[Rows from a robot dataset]
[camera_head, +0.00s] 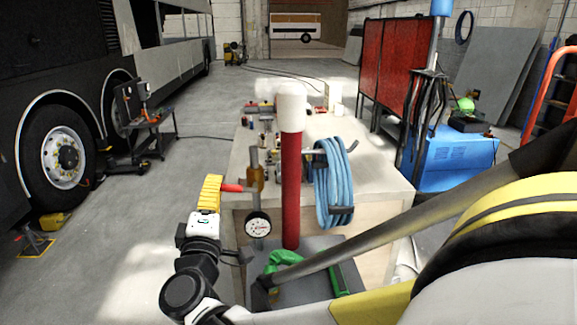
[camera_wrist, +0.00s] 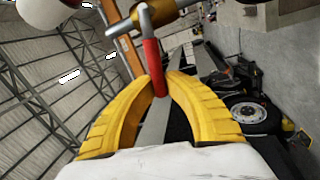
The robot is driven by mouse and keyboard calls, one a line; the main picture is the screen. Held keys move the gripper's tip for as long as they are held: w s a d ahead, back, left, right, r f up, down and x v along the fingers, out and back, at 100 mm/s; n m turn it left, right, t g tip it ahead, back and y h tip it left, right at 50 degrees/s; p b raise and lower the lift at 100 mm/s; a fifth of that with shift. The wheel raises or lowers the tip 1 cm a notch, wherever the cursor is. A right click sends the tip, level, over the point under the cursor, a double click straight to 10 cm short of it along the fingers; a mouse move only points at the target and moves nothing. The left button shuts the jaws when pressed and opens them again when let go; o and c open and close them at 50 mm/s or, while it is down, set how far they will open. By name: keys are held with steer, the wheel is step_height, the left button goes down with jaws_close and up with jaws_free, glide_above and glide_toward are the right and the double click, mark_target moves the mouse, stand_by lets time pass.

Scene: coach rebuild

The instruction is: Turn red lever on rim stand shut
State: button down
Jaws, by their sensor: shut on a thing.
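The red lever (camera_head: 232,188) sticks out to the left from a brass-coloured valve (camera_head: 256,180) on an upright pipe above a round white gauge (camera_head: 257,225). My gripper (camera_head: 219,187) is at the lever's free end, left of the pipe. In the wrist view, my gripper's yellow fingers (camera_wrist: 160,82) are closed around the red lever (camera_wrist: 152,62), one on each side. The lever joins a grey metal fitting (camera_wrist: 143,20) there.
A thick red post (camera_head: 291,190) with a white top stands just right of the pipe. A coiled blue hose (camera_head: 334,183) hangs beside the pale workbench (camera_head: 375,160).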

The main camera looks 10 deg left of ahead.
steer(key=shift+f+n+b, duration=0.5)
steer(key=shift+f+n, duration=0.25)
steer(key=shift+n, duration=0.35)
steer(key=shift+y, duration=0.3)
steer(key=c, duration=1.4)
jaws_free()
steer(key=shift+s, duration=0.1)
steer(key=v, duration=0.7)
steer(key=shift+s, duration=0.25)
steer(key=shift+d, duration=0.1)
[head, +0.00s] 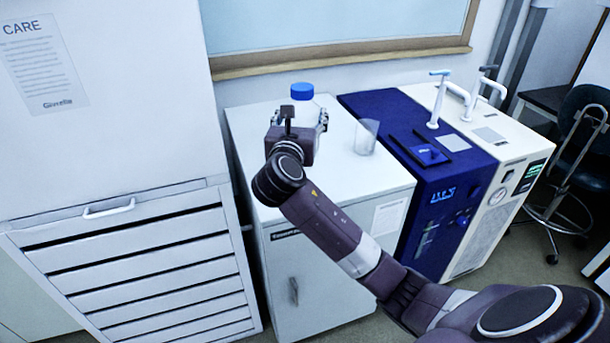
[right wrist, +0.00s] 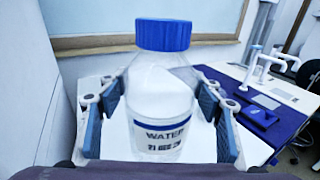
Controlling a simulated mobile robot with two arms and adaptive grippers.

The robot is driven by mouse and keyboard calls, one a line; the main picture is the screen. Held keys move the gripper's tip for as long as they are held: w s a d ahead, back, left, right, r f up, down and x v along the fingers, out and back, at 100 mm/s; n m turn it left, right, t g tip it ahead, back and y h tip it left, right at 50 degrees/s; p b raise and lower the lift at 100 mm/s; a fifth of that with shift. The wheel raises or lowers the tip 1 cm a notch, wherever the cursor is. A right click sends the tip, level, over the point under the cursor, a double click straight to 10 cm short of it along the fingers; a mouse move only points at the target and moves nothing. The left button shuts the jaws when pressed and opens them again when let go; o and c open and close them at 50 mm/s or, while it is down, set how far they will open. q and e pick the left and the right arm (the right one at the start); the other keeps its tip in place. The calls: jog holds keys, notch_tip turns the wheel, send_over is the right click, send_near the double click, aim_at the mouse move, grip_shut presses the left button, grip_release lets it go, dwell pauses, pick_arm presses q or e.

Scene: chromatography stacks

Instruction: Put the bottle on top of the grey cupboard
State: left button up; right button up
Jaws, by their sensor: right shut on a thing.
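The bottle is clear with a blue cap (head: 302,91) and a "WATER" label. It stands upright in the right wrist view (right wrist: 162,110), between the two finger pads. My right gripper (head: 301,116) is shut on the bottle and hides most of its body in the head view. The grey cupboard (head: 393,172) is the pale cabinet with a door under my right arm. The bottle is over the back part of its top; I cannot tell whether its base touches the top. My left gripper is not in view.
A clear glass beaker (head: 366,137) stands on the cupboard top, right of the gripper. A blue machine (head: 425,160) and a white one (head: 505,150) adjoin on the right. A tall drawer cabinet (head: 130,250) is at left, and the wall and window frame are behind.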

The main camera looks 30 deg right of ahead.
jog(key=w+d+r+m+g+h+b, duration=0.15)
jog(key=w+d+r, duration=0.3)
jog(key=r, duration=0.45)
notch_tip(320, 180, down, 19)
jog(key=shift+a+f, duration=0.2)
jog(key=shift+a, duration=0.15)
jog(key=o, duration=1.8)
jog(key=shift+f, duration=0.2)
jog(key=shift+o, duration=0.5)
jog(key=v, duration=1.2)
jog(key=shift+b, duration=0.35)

**What you have to do:** Exclude the pictures and transcribe all of the entries exactly.

**Reply to the task:**
[camera_head, +0.00s] 
[camera_wrist, +0.00s] 
The robot is driven by mouse and keyboard calls, one a line; the main picture is the screen. Held keys move the gripper's tip for as long as they are held: w s a d ahead, back, left, right, r f up, down and x v along the fingers, out and back, at 100 mm/s; n m turn it left, right, t g tip it ahead, back and y h tip it left, right at 50 degrees/s; p b raise and lower the lift at 100 mm/s; a fifth of that with shift. The wheel raises or lowers the tip 1 cm a notch, wherever the cursor is. A right click sends the tip, level, over the point under the cursor, a double click straight to 10 cm short of it along the fingers; a mouse move only points at the target and moves nothing. The left button shuts the jaws when pressed and opens them again when let go; o and c open and close them at 50 mm/s or, while it is down, set how far they will open. By name: keys are held with steer, the wheel is step_height, the left button goes down with jaws_close and up with jaws_free, glide_above and glide_toward are the right and the double click, mark_target moves the mouse, stand_by lets time pass.

Scene: coach rebuild

The instruction is: Turn red lever on rim stand shut
State: button down
Jaws, by their sensor: shut on a thing.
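The red lever (camera_head: 232,188) sticks out to the left from a brass-coloured valve (camera_head: 256,180) on an upright pipe above a round white gauge (camera_head: 257,225). My gripper (camera_head: 219,187) is at the lever's free end, left of the pipe. In the wrist view, my gripper's yellow fingers (camera_wrist: 160,82) are closed around the red lever (camera_wrist: 152,62), one on each side. The lever joins a grey metal fitting (camera_wrist: 143,20) there.
A thick red post (camera_head: 291,190) with a white top stands just right of the pipe. A coiled blue hose (camera_head: 334,183) hangs beside the pale workbench (camera_head: 375,160).

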The main camera looks 10 deg left of ahead.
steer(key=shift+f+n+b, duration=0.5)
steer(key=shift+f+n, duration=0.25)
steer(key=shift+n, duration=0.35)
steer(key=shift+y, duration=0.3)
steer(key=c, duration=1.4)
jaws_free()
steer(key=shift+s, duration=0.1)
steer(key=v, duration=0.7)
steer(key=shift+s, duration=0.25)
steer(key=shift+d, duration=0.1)
[head, +0.00s] 
[right wrist, +0.00s] 
Controlling a simulated mobile robot with two arms and adaptive grippers.

The robot is driven by mouse and keyboard calls, one a line; the main picture is the screen. Held keys move the gripper's tip for as long as they are held: w s a d ahead, back, left, right, r f up, down and x v along the fingers, out and back, at 100 mm/s; n m turn it left, right, t g tip it ahead, back and y h tip it left, right at 50 degrees/s; p b raise and lower the lift at 100 mm/s; a fifth of that with shift. The wheel raises or lowers the tip 1 cm a notch, wherever the cursor is. A right click sends the tip, level, over the point under the cursor, a double click straight to 10 cm short of it along the fingers; a mouse move only points at the target and moves nothing. The left button shuts the jaws when pressed and opens them again when let go; o and c open and close them at 50 mm/s or, while it is down, set how far they will open. q and e pick the left and the right arm (the right one at the start); the other keeps its tip in place. The calls: jog holds keys, notch_tip turns the wheel, send_over is the right click, send_near the double click, aim_at the mouse move, grip_shut presses the left button, grip_release lets it go, dwell pauses, pick_arm presses q or e.

Scene: chromatography stacks

Instruction: Put the bottle on top of the grey cupboard
State: left button up; right button up
Jaws, by their sensor: right shut on a thing.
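The bottle is clear with a blue cap (head: 302,91) and a "WATER" label. It stands upright in the right wrist view (right wrist: 162,110), between the two finger pads. My right gripper (head: 301,116) is shut on the bottle and hides most of its body in the head view. The grey cupboard (head: 393,172) is the pale cabinet with a door under my right arm. The bottle is over the back part of its top; I cannot tell whether its base touches the top. My left gripper is not in view.
A clear glass beaker (head: 366,137) stands on the cupboard top, right of the gripper. A blue machine (head: 425,160) and a white one (head: 505,150) adjoin on the right. A tall drawer cabinet (head: 130,250) is at left, and the wall and window frame are behind.

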The main camera looks 30 deg right of ahead.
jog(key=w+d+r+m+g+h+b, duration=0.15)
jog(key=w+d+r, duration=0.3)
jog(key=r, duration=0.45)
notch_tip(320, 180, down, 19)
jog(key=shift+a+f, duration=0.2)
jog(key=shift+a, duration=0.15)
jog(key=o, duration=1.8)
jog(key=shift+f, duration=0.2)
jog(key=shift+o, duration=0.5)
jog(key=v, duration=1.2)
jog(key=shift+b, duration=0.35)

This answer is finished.